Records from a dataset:
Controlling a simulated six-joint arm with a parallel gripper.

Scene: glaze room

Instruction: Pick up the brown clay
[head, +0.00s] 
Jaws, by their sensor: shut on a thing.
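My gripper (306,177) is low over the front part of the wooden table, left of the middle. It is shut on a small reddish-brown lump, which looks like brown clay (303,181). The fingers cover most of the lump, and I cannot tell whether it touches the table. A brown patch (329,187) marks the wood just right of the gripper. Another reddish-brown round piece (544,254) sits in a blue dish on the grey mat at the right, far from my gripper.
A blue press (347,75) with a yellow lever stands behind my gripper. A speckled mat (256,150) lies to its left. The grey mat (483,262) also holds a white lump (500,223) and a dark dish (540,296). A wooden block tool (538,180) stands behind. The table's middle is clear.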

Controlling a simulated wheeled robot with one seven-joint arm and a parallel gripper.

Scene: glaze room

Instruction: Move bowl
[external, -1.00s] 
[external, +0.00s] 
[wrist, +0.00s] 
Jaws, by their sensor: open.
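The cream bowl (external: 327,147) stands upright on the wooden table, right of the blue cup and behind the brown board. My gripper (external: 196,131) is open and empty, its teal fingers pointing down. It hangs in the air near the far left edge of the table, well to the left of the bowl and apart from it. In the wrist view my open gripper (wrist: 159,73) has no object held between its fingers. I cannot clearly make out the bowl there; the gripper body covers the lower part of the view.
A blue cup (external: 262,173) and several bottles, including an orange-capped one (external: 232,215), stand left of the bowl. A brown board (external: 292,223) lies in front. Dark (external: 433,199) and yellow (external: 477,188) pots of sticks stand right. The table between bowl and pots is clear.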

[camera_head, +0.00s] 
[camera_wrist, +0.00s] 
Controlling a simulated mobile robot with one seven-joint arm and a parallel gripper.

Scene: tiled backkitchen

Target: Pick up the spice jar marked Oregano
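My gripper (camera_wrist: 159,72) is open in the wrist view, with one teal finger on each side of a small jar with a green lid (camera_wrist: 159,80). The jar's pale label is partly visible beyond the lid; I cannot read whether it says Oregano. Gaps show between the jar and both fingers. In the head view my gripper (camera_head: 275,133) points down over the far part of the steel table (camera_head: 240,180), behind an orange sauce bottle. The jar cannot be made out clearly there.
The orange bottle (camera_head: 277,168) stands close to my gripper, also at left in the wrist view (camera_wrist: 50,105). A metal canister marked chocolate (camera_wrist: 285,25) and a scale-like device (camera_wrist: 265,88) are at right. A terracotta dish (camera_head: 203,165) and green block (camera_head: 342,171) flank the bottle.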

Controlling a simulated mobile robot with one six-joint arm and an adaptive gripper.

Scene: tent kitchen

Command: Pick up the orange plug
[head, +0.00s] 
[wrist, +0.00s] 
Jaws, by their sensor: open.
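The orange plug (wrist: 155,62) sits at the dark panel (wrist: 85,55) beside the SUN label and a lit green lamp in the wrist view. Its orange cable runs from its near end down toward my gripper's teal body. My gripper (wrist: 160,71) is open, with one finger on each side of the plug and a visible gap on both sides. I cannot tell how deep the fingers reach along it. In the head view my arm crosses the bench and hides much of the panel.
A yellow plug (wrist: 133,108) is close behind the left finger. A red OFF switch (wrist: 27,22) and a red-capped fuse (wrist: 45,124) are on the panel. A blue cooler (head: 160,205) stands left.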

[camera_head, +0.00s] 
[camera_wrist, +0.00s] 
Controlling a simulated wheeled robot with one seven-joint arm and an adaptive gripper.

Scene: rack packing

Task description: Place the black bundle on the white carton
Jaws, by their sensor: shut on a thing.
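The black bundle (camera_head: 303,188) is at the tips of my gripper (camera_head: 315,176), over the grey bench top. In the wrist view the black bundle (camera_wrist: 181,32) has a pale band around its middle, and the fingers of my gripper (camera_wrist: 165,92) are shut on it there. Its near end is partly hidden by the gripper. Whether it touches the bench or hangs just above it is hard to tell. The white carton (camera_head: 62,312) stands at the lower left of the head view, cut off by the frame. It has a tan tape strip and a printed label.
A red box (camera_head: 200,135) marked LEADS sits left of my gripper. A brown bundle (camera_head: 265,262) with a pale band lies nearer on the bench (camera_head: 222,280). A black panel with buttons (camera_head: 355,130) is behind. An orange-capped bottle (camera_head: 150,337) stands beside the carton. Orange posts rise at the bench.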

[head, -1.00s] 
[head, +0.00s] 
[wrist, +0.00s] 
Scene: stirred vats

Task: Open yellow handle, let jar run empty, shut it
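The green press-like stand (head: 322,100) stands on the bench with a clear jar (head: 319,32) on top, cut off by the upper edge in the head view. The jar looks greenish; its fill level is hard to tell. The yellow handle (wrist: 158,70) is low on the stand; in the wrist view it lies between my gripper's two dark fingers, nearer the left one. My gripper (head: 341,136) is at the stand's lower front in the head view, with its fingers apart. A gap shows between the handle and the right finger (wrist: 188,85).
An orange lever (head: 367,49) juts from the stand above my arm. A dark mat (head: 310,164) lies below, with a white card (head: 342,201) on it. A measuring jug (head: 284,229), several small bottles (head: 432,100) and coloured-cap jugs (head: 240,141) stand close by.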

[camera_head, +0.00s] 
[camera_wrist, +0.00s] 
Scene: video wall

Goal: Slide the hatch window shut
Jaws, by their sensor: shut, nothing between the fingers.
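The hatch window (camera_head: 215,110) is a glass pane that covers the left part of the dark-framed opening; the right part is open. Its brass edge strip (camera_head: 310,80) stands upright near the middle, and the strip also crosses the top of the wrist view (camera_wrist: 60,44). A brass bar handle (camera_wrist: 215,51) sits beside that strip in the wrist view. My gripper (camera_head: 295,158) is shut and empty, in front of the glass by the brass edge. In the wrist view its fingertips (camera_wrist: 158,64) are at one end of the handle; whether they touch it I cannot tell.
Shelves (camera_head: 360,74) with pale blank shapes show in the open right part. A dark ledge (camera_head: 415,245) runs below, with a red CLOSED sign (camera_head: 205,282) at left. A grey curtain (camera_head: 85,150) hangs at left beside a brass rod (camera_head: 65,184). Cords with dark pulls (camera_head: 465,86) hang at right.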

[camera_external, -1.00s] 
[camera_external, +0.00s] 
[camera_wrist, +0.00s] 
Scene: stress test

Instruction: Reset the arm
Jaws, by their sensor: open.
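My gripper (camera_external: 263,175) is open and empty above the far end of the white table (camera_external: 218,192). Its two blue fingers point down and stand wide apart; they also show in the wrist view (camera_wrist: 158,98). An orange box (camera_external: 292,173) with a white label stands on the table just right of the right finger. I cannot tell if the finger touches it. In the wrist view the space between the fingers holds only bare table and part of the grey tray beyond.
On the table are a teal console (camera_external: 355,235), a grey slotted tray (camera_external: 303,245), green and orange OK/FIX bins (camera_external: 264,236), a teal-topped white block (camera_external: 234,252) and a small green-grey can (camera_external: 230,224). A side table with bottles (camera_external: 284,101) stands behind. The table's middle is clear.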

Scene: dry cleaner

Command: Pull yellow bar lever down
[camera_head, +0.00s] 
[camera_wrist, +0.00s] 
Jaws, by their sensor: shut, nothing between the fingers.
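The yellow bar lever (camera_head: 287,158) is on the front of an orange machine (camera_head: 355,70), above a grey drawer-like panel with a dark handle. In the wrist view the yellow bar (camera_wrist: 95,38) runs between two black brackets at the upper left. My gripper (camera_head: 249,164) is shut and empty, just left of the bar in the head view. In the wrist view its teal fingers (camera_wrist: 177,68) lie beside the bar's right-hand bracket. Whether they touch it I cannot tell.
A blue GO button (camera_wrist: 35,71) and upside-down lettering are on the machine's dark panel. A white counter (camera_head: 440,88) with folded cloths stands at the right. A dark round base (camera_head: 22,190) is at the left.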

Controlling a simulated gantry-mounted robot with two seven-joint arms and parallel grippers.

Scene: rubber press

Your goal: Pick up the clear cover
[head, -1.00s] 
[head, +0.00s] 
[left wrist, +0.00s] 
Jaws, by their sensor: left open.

# [Problem to work on]
Print the lines from the line containing "Scene: rack packing" to the line containing "Scene: video wall", both ends included, exactly and with nothing added.

# [Complete output]
Scene: rack packing

Task description: Place the black bundle on the white carton
Jaws, by their sensor: shut on a thing.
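The black bundle (camera_head: 303,188) is at the tips of my gripper (camera_head: 315,176), over the grey bench top. In the wrist view the black bundle (camera_wrist: 181,32) has a pale band around its middle, and the fingers of my gripper (camera_wrist: 165,92) are shut on it there. Its near end is partly hidden by the gripper. Whether it touches the bench or hangs just above it is hard to tell. The white carton (camera_head: 62,312) stands at the lower left of the head view, cut off by the frame. It has a tan tape strip and a printed label.
A red box (camera_head: 200,135) marked LEADS sits left of my gripper. A brown bundle (camera_head: 265,262) with a pale band lies nearer on the bench (camera_head: 222,280). A black panel with buttons (camera_head: 355,130) is behind. An orange-capped bottle (camera_head: 150,337) stands beside the carton. Orange posts rise at the bench.

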[head, -1.00s] 
[head, +0.00s] 
[wrist, +0.00s] 
Scene: stirred vats

Task: Open yellow handle, let jar run empty, shut it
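The green press-like stand (head: 322,100) stands on the bench with a clear jar (head: 319,32) on top, cut off by the upper edge in the head view. The jar looks greenish; its fill level is hard to tell. The yellow handle (wrist: 158,70) is low on the stand; in the wrist view it lies between my gripper's two dark fingers, nearer the left one. My gripper (head: 341,136) is at the stand's lower front in the head view, with its fingers apart. A gap shows between the handle and the right finger (wrist: 188,85).
An orange lever (head: 367,49) juts from the stand above my arm. A dark mat (head: 310,164) lies below, with a white card (head: 342,201) on it. A measuring jug (head: 284,229), several small bottles (head: 432,100) and coloured-cap jugs (head: 240,141) stand close by.

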[camera_head, +0.00s] 
[camera_wrist, +0.00s] 
Scene: video wall

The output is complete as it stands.